The olive tree is often referenced when describing a successful or safe outcome of a challenging endeavor. The safe return of Odysseus to Ithaca, under the watchful eye of the goddess Athena, is placed under the sign of the olive tree.
In song V of the Odyssey, Calypso’s “olive-handle ax” becomes a marvelous tool for the weary and tired sailor who fells twenty trees to build what Homer, in a great understatement, calls a “raft”. On Scheria Island he makes a bed under two olive trees, “one wild, one planted”…”and covered himself up”. Finally Odysseus gouges the eye of Polyphemus the Cyclops with “a club of green olivewood hardened by fire.” Like all writers of Greek antiquity Homer saw in the olive tree a symbol of strength, beauty, order and abundance. With the turmoil that Greece faces these days, it seems appropriate that the olive tree can again become a symbol, a rallying cry for the Odysseus of the world who want to help the fatherland.
George Coundoussias is doing his part in helping Greece find her footing, as she faces the harsh financial demands of the European Community. Inheriting his father’s olive orchard in Aetolia in central-west Greece, Greenville based Coundoussias has committed to improve the output of the property, and increase the quality of life of the people who work there. The olive orchard of koutserelia trees is tended with utmost care by local villagers.
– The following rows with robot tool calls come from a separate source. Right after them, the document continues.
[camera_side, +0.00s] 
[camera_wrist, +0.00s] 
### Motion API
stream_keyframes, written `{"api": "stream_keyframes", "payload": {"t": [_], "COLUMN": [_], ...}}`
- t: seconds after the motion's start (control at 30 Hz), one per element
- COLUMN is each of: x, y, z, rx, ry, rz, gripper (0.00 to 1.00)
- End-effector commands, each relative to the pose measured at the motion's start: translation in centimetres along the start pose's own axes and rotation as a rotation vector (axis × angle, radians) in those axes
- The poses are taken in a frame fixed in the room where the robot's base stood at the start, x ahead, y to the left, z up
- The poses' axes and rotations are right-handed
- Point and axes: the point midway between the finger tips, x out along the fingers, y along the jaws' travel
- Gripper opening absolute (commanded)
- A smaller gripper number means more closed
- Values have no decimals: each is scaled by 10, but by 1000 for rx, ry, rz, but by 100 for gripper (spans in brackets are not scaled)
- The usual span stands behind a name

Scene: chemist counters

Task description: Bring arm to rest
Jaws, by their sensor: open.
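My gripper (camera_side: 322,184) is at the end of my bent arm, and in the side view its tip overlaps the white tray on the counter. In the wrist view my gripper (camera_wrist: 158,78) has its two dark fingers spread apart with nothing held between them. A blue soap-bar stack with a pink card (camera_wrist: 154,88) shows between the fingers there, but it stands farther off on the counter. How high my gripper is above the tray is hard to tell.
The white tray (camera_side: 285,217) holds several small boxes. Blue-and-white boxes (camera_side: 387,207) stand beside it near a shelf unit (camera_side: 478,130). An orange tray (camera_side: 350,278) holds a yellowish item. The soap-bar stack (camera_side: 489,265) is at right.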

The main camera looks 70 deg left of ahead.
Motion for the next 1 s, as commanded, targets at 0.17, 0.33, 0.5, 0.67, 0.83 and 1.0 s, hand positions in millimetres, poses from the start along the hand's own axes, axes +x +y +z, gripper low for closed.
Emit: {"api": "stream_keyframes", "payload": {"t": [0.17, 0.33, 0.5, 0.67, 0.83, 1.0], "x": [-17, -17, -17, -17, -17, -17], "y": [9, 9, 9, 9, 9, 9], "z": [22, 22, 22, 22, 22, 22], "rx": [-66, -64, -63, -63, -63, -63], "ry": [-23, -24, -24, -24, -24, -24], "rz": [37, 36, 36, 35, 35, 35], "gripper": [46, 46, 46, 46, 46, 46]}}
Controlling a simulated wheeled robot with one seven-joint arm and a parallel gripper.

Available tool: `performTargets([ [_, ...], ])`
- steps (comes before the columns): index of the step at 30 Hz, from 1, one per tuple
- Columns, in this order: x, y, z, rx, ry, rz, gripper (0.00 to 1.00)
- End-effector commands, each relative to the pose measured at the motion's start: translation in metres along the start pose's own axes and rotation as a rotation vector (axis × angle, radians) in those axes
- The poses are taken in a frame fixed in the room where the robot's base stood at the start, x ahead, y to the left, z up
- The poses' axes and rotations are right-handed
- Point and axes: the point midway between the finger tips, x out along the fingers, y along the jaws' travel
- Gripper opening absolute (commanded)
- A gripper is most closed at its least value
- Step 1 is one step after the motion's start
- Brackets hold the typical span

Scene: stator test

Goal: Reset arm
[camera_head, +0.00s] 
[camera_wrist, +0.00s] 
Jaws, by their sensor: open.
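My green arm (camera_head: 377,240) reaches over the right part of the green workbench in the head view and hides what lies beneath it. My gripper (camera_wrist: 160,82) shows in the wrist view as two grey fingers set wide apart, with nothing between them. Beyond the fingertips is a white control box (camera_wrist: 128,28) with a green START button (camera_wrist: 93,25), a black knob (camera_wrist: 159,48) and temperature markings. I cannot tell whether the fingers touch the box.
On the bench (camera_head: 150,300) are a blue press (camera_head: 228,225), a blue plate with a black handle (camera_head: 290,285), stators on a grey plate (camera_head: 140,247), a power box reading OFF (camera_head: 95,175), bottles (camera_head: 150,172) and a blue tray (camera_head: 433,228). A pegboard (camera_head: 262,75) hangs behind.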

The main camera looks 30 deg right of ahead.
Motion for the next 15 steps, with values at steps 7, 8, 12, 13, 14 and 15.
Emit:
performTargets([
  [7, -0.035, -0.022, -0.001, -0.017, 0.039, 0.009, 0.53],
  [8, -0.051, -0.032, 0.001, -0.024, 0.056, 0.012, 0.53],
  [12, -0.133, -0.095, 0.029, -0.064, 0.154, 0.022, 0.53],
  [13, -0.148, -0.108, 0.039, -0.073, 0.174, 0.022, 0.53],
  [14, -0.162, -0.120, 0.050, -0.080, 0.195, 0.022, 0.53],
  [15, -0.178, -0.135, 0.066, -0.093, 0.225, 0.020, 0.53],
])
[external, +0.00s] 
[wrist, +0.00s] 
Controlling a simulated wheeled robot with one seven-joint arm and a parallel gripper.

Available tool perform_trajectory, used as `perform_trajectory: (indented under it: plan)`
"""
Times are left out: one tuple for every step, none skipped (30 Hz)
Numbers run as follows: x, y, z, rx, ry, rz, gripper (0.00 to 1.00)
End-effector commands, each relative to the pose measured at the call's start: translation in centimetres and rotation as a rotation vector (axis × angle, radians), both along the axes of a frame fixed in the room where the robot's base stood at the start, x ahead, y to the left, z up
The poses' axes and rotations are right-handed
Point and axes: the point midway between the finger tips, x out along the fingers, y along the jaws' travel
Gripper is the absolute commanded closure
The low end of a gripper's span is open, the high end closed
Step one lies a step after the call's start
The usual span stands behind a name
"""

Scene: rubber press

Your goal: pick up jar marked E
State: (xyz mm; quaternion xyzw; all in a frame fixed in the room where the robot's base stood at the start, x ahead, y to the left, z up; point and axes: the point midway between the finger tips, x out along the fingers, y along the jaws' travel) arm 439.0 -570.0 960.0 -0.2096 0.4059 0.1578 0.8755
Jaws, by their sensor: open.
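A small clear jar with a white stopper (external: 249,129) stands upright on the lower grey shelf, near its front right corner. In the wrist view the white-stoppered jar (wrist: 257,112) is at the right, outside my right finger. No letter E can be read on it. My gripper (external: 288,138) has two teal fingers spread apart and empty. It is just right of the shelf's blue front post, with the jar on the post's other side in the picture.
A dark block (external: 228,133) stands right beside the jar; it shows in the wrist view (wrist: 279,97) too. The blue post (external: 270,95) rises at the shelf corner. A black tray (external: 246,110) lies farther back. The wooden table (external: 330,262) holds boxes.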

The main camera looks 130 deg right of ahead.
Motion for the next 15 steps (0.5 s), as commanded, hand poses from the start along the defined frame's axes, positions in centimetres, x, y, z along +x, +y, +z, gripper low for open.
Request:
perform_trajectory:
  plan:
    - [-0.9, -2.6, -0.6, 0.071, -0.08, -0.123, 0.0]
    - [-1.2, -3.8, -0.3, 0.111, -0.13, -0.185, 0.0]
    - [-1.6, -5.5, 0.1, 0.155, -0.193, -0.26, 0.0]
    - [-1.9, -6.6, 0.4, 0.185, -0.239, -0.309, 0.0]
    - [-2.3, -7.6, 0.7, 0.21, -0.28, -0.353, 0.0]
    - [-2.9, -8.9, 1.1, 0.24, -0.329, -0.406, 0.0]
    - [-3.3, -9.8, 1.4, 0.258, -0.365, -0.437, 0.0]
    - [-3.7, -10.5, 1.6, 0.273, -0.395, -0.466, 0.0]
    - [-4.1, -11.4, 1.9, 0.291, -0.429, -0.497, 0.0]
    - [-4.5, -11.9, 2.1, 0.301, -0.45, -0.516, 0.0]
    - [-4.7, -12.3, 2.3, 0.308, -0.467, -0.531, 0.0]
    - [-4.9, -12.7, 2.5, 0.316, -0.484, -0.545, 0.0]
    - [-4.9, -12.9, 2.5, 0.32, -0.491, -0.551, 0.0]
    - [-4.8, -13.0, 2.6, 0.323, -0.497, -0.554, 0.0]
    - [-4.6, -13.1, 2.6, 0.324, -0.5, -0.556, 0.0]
The hand picking takes place with rakes attached on long poles. As the harvest progresses through the season, trees are pruned to expose future fruit to more sunlight. The culture is totally organic and the certification label from the EU will soon be seen on the packaging. The entire production of the harvest, a mild, extra virgin olive oil (cold pressed), is exported th the United States.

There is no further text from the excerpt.